• [Requirement]
Quote exactly, and only, the lines of the material below from the line with "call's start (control" through the line with "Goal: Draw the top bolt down".

== Data excerpts ==

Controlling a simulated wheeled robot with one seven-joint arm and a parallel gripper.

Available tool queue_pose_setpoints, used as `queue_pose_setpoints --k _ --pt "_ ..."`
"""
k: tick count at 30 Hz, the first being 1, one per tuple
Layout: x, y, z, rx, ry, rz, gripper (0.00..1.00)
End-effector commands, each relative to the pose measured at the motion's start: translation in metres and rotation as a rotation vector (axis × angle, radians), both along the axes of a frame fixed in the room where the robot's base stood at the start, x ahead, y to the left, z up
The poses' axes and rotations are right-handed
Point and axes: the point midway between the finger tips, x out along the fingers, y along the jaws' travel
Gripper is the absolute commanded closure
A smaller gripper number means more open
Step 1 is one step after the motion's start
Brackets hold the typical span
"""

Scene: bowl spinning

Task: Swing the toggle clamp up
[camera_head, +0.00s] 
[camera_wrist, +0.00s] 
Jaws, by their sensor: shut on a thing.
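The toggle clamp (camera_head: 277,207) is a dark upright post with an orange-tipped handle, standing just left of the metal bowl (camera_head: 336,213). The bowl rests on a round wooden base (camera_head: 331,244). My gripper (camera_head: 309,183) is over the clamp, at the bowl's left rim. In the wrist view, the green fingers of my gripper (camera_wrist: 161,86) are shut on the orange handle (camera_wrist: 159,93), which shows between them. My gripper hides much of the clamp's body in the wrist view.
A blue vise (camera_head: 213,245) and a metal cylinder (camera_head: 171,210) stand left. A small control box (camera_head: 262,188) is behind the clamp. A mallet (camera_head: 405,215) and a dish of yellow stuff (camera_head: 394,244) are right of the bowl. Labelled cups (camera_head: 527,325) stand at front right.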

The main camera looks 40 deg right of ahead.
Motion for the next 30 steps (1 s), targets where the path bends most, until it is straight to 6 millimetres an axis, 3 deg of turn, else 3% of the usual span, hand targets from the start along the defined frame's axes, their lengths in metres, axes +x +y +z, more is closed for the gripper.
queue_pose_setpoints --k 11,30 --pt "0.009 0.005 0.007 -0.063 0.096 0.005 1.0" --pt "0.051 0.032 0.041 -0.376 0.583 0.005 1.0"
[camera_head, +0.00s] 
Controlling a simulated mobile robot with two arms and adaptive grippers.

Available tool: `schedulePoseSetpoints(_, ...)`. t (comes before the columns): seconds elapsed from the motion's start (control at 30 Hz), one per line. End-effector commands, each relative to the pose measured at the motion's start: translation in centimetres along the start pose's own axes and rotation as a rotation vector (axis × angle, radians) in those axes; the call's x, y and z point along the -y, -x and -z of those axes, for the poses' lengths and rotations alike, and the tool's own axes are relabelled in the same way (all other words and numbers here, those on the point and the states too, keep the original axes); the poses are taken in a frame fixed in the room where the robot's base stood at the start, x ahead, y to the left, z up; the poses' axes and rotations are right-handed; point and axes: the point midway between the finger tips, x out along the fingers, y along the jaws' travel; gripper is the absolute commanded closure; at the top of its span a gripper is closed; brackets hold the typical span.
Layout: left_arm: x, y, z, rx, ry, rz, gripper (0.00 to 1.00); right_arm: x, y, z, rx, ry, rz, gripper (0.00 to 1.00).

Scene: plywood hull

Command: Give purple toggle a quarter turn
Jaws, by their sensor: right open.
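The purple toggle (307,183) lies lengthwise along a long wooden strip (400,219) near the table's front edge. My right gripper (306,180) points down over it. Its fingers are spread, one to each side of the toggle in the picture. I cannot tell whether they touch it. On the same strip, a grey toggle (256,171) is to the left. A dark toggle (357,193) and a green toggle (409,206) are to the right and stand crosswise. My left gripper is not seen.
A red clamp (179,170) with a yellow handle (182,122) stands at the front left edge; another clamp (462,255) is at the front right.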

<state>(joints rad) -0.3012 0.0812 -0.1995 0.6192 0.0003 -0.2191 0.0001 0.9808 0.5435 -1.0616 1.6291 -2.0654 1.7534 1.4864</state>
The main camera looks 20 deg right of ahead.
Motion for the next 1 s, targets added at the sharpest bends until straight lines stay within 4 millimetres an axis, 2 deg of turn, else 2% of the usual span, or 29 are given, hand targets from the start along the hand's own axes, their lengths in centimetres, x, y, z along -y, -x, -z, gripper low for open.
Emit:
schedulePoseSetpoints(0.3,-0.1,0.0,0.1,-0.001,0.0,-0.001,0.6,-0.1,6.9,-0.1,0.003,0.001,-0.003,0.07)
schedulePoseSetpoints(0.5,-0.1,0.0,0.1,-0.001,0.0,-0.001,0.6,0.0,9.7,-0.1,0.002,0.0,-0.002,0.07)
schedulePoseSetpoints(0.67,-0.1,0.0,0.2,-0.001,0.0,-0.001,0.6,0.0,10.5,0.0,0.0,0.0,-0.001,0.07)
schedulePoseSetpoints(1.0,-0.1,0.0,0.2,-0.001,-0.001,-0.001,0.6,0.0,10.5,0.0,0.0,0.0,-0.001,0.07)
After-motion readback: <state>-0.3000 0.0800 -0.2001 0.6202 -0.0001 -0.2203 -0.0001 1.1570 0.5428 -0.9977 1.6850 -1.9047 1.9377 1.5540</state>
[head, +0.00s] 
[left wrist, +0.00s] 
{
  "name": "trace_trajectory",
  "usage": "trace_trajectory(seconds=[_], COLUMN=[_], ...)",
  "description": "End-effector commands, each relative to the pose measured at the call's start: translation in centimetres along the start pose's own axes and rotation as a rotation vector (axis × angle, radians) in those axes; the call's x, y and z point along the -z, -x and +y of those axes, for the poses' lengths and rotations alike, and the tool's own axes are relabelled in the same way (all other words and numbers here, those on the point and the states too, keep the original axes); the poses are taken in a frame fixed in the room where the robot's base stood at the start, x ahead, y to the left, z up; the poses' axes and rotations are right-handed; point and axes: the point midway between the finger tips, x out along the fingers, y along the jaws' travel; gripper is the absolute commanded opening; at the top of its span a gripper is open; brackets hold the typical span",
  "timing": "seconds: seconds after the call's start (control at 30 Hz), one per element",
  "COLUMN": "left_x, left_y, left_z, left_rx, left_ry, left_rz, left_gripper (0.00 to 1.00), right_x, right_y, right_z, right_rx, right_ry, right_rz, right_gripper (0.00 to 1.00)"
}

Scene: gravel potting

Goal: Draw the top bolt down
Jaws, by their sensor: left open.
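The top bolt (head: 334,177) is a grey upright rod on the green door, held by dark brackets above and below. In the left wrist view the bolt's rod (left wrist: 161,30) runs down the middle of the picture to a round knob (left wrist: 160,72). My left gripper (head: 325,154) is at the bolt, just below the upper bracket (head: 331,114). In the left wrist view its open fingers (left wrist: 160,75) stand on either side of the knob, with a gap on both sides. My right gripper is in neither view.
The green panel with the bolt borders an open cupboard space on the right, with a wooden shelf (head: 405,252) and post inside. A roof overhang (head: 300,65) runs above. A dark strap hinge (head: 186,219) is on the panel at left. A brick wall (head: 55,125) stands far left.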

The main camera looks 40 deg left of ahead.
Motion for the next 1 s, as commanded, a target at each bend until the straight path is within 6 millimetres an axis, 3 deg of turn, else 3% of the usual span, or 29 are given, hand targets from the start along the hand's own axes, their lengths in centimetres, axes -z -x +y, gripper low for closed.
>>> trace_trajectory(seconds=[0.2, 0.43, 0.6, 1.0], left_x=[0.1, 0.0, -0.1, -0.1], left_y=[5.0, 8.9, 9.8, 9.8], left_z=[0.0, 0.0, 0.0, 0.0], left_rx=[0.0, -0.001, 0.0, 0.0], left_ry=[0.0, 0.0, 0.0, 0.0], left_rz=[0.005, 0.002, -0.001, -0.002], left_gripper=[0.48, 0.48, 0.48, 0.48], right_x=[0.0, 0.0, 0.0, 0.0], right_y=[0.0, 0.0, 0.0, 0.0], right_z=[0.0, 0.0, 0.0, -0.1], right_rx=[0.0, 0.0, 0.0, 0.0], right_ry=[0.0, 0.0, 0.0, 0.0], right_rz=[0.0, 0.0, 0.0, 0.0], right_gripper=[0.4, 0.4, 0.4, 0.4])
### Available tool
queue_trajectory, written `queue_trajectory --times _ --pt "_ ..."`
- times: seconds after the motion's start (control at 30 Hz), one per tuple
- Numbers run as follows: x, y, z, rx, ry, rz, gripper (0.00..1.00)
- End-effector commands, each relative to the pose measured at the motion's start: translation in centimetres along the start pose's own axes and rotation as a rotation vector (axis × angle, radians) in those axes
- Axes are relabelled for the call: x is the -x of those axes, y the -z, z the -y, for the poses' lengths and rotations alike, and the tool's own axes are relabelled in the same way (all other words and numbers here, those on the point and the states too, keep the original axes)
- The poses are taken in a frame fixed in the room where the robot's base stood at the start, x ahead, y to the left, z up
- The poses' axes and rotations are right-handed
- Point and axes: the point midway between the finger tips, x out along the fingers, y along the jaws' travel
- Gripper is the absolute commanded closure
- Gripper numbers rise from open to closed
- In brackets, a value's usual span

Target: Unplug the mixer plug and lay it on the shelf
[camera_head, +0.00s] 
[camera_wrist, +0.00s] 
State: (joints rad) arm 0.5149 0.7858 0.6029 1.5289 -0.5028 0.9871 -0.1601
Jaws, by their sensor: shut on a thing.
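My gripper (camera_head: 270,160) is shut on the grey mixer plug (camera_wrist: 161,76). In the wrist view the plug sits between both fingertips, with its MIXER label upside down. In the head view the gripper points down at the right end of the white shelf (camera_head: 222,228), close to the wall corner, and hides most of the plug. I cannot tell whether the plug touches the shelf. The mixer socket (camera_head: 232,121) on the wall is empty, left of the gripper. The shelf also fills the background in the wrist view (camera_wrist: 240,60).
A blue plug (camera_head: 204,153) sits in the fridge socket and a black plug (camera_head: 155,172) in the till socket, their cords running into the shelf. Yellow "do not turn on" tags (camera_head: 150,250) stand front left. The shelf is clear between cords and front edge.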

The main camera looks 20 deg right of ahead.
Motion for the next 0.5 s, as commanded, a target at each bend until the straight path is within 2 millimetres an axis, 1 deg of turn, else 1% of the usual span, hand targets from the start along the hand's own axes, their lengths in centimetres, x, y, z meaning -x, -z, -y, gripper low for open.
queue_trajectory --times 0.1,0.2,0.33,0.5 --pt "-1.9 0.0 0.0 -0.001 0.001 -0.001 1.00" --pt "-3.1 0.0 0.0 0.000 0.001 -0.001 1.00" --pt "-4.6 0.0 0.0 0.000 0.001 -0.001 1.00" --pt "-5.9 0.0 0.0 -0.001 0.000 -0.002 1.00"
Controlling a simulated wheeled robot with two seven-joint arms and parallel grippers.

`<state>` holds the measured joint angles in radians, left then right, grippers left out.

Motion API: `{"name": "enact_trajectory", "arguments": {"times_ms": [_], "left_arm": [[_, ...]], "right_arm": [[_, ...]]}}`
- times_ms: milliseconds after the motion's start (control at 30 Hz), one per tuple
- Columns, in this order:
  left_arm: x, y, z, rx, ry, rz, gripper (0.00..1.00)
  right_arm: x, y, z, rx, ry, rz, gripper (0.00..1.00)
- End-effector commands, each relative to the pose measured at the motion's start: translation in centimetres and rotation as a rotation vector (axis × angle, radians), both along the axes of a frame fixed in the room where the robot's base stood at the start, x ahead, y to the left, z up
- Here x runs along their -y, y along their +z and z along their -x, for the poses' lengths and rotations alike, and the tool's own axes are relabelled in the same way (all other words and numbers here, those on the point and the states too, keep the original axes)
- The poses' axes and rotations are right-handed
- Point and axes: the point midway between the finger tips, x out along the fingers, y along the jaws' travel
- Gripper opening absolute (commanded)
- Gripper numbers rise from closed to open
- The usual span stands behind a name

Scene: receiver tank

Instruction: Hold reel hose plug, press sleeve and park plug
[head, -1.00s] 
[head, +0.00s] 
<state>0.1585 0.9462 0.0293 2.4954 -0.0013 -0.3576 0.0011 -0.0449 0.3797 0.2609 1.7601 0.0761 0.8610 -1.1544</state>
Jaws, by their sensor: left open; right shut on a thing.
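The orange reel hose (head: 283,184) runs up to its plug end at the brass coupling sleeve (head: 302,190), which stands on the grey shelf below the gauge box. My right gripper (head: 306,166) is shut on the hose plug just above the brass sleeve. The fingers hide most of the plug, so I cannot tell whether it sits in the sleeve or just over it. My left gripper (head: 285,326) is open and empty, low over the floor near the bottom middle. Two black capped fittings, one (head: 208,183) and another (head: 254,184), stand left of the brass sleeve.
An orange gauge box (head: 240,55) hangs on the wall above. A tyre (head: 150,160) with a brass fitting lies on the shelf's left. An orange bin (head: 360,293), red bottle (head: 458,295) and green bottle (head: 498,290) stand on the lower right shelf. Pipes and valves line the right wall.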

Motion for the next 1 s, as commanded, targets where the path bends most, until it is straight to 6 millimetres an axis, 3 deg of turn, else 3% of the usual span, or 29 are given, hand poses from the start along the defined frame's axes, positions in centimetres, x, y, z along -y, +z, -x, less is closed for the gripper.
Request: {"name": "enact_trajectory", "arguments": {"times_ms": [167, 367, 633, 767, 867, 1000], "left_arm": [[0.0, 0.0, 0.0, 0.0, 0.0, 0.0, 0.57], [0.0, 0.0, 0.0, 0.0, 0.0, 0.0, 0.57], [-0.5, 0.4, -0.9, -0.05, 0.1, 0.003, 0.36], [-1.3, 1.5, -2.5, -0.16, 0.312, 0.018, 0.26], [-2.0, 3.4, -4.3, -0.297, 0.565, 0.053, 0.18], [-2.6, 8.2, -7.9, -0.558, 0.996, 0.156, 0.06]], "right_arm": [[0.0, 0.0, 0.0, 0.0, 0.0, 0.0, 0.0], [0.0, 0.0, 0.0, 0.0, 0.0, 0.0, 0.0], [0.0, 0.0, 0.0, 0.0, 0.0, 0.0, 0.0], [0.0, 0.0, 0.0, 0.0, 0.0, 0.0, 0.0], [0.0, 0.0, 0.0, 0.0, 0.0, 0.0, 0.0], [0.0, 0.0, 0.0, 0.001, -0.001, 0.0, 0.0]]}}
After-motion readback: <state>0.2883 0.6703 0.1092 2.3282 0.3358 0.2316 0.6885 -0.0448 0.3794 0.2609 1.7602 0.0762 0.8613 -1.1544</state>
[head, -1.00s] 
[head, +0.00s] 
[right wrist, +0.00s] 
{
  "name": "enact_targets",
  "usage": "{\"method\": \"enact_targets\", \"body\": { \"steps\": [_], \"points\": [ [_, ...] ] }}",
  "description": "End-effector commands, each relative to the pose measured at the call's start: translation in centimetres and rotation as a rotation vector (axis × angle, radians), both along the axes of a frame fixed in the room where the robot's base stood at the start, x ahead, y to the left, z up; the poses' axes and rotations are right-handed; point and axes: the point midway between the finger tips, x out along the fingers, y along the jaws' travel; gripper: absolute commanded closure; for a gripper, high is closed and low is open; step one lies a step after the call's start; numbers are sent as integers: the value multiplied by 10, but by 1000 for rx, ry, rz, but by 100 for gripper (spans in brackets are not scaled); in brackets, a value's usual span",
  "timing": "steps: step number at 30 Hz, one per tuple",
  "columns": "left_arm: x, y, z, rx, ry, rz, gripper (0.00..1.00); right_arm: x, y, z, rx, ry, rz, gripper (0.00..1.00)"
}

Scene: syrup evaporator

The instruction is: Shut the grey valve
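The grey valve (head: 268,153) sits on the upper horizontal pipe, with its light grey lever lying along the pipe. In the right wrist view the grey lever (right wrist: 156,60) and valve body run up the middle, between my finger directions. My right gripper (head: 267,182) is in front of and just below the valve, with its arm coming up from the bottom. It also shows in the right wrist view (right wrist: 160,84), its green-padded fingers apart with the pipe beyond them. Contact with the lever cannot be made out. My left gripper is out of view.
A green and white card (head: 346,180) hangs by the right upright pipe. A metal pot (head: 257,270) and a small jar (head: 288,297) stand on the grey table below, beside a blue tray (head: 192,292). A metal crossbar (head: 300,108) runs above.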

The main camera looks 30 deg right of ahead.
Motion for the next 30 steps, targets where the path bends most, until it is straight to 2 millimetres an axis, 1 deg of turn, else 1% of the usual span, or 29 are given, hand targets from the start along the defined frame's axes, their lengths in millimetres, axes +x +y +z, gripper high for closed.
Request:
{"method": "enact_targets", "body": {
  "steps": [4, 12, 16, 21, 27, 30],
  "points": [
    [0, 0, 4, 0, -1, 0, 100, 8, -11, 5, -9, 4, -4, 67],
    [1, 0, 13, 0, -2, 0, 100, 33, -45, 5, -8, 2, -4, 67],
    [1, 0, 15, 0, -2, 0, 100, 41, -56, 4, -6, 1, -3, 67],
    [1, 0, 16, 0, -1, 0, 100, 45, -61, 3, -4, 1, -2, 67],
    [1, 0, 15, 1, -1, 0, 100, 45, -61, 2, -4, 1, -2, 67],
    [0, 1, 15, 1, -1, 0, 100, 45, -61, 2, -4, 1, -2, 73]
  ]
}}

===

• [Correct output]
  "timing": "seconds: seconds after the call's start (control at 30 Hz), one per element",
  "COLUMN": "left_x, left_y, left_z, left_rx, left_ry, left_rz, left_gripper (0.00 to 1.00), right_x, right_y, right_z, right_rx, right_ry, right_rz, right_gripper (0.00 to 1.00)"
}

Scene: gravel potting

Goal: Draw the top bolt down

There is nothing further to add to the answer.